The Chargers have attributed their late-game meltdowns to mistakes such as blown assignments and missed tackles. After the 38-31 loss to the Buccaneers, defensive coordinator Gus Bradley bluntly assessed his unit’s capabilities if they don’t play soundly.

“When we’re not very precise, if we’re not on it, we can become very, very average,” he said.

Teams have capitalized on the schematic choices as well as those lapses.

For nearly two quarters, the Chargers held quarterback Drew Brees to 43 passing yards and forced an interception, and the Saints trailed 20-3 after the two-minute warning. But then, Brees orchestrated a surgical drive, completing five consecutive passes under the Chargers’ zone coverage for 50 yards, setting the Saints up at the 1-yard line.

He then scored on a quarterback sneak, igniting their come-from-behind victory. The Chargers rushed four on every play that sequence.

Halfway through the fourth quarter on Sunday, Denver quarterback Drew Lock faced a four-man rush, then found receiver DaeSean Hamilton on a post route in the middle of the field. Hamilton was open in the zone behind the linebackers and in front of the safeties. One of them slipped, and Hamilton raced to the end zone for a 40-yard touchdown, cutting Denver’s deficit to 27-24.

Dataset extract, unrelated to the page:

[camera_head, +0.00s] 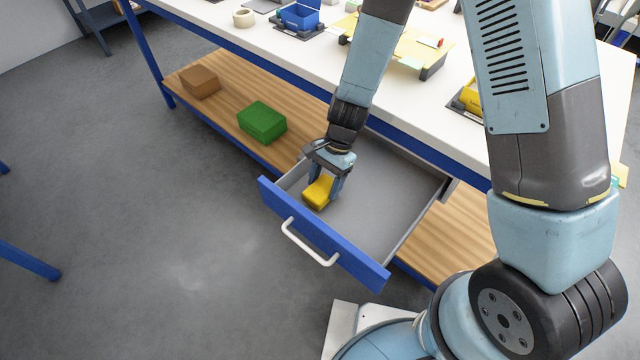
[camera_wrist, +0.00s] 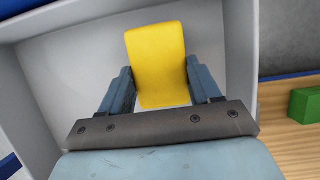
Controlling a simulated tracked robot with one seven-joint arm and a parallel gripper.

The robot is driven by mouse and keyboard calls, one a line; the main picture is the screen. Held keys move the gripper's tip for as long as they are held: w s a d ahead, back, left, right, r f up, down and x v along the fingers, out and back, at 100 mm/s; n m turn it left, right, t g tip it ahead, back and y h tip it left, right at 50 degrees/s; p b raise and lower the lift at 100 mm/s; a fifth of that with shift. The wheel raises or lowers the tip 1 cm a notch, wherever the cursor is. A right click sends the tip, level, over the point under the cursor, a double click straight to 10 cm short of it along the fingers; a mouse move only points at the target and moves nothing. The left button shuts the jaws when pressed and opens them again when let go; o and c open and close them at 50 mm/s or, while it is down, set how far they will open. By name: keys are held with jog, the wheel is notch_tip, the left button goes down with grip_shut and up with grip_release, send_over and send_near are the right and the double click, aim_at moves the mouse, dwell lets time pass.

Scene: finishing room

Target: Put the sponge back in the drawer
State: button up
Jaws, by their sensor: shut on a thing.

On the game’s final drive, Lock connected with running backs Melvin Gordon and Phillip Lindsay on three consecutive short passes near the right sideline underneath the Chargers’ zone, including a pitch-and-catch with Gordon that converted a first down.

Five plays later, the Broncos scored a touchdown and won the game 31-30 on a walk-off extra point. Coach Anthony Lynn said that performance might be the most discouraging, especially after limiting the Broncos to 60 total yards before halftime.

“That team did not do anything different in the first half than in the second half,” Lynn said. “That’s what makes that so frustrating. In the first half, you look like the 1985 Bears. In the second half, you give up 27 points.”

The Chargers boast one of the most feared pass-rushing duos in the league in defensive ends Joey Bosa and Melvin Ingram. Bosa has been fighting through nagging injuries and was being evaluated for a concussion during the final drive against the Broncos. He remains in the concussion protocol. Ingram missed three games, including against the Buccaneers and the Saints, because of a knee injury.

The Chargers dealt defensive back Desmond King to Tennessee on Monday, one day before the NFL trade deadline. They received a sixth-round pick in 2021.

Las Vegas Raiders coach Jon Gruden said those injuries, along with the absence of safety Derwin James, might have contributed to the Chargers’ struggles. He said Bradley’s scheme is “proven to go a long way in the playoffs” because Los Angeles used it in 2018 when they reached the AFC divisional round. Ahead of their matchup next Sunday, Gruden said he won’t overlook them.

“They have an outstanding pass rush when everybody’s available,” Gruden said. “They’re still capable of making big plays and collapsing the pocket and getting after your quarterback.”

Lynn said things may “speed up” for younger players late in games, causing miscommunications. He’s confident the team can correct their shortcomings, but suggested he and the staff could “dial back” on some of the more intricate concepts in the defense.

“There’s not a whole lot to change, but these guys do a heck of a job of getting these young men ready to be in these positions where they’re playing good ball,” Lynn said. “But to finish games like this, we have to communicate better.”